The score really helped there, with some nice orchestral pieces that hit all of the proper notes without going too far into cheesy territory. Even the Linkin Park song played over the credits isn't terrible. I don't really have a full appreciation for the graphics of the game because I had some difficulty getting my machine to run it properly, but after tweaking the settings a bit it ran well and looked pretty acceptable considering, besides some of the detail taking too long to pop in. The voice acting and jargon-heavy dialogue seem fine, which is good because you spend most of the game listening to a constant stream of radio chatter from your squadmates and people elsewhere. It helps set the mood of a more believable war game well.

I realize I haven't talked much at all about the actual gameplay yet. Most missions play out like a typical smaller-scaled level from a Call of Duty game, if that gives you any idea.
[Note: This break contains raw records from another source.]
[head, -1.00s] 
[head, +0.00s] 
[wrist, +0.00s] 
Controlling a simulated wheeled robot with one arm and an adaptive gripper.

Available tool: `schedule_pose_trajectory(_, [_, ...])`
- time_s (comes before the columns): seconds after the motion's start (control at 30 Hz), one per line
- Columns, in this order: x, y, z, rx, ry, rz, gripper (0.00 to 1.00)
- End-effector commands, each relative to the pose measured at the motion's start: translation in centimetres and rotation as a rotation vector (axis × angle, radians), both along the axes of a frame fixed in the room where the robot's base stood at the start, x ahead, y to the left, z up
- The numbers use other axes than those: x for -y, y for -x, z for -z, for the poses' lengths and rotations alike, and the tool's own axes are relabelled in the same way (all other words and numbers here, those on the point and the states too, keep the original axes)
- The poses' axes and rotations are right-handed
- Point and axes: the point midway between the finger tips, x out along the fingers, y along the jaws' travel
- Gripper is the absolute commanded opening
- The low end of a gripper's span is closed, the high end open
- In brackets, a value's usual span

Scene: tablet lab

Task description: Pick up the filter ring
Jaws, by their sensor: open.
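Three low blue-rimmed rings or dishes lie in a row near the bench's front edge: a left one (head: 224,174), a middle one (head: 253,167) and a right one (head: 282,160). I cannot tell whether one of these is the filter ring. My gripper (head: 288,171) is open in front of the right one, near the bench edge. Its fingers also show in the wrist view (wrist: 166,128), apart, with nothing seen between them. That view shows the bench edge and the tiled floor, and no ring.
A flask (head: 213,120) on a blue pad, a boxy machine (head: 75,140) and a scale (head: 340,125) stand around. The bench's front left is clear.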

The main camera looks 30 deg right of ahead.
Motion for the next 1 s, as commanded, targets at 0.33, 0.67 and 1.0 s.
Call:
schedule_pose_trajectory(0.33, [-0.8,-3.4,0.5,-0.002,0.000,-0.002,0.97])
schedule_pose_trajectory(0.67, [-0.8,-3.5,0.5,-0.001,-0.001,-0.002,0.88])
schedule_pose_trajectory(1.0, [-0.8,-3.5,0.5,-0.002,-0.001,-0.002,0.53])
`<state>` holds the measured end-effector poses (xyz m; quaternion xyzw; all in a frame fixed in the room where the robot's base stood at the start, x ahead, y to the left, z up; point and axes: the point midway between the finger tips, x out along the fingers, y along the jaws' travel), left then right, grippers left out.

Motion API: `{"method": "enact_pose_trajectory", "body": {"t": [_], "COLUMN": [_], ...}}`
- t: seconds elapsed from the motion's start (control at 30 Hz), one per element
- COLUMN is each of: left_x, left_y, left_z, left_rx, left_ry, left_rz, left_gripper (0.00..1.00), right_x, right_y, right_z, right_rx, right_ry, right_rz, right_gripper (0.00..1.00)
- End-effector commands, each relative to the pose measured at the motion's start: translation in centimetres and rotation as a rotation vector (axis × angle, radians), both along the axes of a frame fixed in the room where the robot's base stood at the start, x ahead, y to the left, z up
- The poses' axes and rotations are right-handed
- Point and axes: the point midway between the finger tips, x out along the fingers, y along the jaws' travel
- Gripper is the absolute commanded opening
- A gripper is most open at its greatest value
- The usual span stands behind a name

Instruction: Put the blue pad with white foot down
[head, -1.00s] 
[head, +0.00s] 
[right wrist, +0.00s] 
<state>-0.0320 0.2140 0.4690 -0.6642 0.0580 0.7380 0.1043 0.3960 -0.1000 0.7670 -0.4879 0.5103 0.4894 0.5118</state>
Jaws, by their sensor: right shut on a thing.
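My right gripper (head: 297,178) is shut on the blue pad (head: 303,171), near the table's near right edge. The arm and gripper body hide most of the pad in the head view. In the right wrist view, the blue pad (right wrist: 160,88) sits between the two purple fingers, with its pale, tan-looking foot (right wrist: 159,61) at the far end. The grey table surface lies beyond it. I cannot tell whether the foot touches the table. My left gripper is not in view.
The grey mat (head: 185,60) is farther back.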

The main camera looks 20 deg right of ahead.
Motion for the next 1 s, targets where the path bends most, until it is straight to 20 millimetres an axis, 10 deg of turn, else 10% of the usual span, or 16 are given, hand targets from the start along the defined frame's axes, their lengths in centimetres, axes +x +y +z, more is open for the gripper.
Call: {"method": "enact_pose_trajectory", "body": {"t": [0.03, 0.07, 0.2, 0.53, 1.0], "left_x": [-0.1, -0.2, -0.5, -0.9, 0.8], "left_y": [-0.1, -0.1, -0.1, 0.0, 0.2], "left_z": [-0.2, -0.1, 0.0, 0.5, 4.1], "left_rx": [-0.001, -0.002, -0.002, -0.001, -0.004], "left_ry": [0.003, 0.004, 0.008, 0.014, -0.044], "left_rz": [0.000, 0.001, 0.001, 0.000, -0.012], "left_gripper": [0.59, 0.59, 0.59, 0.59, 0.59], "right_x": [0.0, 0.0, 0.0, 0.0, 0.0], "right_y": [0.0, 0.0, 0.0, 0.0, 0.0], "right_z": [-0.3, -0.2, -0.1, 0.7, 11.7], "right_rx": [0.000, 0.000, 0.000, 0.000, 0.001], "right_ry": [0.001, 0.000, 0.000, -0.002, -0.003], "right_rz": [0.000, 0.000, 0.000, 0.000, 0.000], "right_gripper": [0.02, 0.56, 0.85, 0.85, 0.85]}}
There are moments where you're overwhelmed by enemy forces and you basically have to dig in and just shoot like crazy, but a lot of the time you're acting stealthy and well-coordinated with your team, which I like because those missions tend to have the most interesting scripting. It doesn't take a lot of true skill because you can pretty much just do what your friends are saying and come away fine, but it's still entertaining enough to go through at least once. There is one mission out of the ten that takes you out of the standard gameplay for a vehicle segment which is pretty fun, and there are a couple situations where you're just given the ability to call down various types of support and air strikes on a specific position that are pretty cool. I didn't try out Tier 1 mode or the multiplayer, which seemed like a weak attempt at replay value and a watered down version of Battlefield respectively, but they're there for people who are interested. I don't know if the game was really the best value for the money when it came out, because the campaign is pretty short and the other stuff isn't really anything that hasn't been done before. But a year later, you can probably find it for a price that's worth it.